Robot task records
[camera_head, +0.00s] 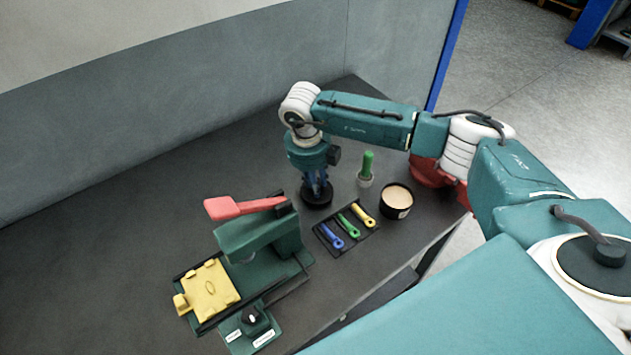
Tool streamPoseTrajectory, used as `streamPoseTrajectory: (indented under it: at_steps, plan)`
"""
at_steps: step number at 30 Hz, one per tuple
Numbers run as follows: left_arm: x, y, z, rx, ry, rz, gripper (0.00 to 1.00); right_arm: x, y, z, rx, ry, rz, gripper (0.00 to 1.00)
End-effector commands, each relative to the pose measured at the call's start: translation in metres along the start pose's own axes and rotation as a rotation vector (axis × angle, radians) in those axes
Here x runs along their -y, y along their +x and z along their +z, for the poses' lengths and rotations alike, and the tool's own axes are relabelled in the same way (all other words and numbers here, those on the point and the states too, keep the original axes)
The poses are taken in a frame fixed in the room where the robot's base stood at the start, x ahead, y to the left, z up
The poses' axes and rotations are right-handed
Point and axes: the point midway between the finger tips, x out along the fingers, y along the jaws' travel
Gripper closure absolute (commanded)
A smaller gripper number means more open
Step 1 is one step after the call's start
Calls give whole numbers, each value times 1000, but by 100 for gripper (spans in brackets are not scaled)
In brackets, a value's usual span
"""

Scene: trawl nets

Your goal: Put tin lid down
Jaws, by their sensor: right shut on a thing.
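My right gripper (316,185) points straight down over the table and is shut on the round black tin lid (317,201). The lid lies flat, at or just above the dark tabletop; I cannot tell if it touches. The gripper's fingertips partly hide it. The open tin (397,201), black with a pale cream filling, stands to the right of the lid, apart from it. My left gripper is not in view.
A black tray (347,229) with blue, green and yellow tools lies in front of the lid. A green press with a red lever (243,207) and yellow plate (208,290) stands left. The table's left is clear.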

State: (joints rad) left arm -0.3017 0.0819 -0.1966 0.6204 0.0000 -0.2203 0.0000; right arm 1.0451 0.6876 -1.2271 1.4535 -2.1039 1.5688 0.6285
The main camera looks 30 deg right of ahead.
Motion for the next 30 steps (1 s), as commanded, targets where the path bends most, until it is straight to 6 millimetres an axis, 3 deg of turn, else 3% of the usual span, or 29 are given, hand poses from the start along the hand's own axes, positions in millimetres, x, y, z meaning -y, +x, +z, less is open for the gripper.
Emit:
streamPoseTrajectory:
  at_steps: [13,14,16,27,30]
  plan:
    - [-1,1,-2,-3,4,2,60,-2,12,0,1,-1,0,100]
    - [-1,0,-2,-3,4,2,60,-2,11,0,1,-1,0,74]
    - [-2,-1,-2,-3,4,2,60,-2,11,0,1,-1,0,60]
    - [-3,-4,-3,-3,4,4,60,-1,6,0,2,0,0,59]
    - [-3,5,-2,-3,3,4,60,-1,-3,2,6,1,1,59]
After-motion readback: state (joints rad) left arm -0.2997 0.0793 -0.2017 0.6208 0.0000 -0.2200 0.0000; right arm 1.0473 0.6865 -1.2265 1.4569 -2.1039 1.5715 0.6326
...
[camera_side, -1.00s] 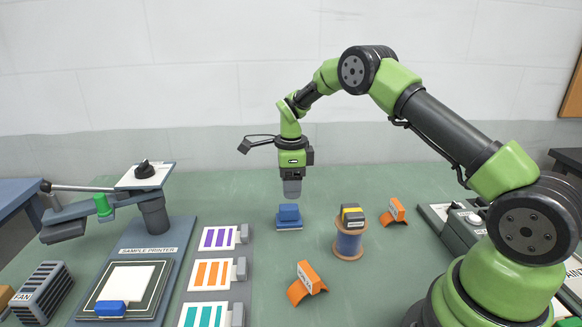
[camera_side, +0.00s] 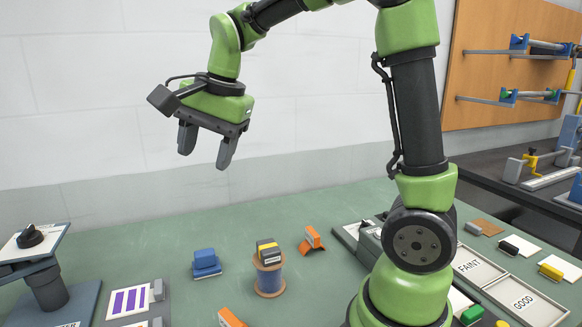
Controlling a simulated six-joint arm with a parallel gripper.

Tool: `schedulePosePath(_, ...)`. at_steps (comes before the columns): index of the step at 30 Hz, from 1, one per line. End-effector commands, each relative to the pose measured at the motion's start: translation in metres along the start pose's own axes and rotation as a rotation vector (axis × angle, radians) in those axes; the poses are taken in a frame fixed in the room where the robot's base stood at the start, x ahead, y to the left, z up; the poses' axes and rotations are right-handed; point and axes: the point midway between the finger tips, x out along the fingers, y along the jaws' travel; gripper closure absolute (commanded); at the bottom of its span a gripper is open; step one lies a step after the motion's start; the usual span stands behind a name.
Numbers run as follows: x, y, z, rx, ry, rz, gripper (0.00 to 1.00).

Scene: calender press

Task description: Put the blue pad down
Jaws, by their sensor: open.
==
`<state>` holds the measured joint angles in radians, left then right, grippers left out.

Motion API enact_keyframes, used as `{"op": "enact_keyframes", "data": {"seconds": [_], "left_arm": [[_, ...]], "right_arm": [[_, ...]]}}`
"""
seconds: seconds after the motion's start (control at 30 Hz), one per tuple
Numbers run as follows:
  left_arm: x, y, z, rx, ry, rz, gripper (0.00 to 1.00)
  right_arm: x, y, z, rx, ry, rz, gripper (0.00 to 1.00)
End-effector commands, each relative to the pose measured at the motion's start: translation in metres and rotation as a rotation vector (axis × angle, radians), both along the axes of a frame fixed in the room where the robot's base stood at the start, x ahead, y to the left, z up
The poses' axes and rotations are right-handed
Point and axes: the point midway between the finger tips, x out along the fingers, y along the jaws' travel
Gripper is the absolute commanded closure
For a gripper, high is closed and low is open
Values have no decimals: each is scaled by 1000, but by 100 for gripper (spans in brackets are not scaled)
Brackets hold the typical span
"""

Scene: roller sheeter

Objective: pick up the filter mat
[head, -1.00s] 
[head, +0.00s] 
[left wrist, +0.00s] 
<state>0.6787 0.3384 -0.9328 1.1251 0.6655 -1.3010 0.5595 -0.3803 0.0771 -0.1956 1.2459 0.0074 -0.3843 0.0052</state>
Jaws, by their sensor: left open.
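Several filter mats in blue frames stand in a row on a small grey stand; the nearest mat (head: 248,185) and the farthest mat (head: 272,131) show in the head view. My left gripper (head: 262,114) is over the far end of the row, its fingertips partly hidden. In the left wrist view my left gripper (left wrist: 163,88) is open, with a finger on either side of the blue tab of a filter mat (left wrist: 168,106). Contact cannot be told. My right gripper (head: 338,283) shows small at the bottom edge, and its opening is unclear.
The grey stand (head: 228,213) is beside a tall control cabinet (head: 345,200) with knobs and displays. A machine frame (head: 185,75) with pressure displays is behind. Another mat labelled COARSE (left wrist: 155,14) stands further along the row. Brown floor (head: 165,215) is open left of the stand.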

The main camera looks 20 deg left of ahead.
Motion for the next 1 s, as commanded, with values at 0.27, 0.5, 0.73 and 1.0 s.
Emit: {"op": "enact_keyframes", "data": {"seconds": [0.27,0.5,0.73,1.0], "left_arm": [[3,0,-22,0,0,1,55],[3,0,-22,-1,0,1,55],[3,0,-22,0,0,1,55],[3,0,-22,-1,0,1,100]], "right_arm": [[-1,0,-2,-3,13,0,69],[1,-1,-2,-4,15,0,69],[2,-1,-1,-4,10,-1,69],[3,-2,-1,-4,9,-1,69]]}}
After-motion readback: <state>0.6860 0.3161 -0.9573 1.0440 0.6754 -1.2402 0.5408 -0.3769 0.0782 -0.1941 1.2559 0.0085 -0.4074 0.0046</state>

### Directions for this task
Pull out each line containing the word "spans" and copy it.

### Written answer
Calls give whole numbers, each value times 1000, but by 100 for gripper (spans in brackets are not scaled)
Values have no decimals: each is scaled by 1000, but by 100 for gripper (spans in brackets are not scaled)

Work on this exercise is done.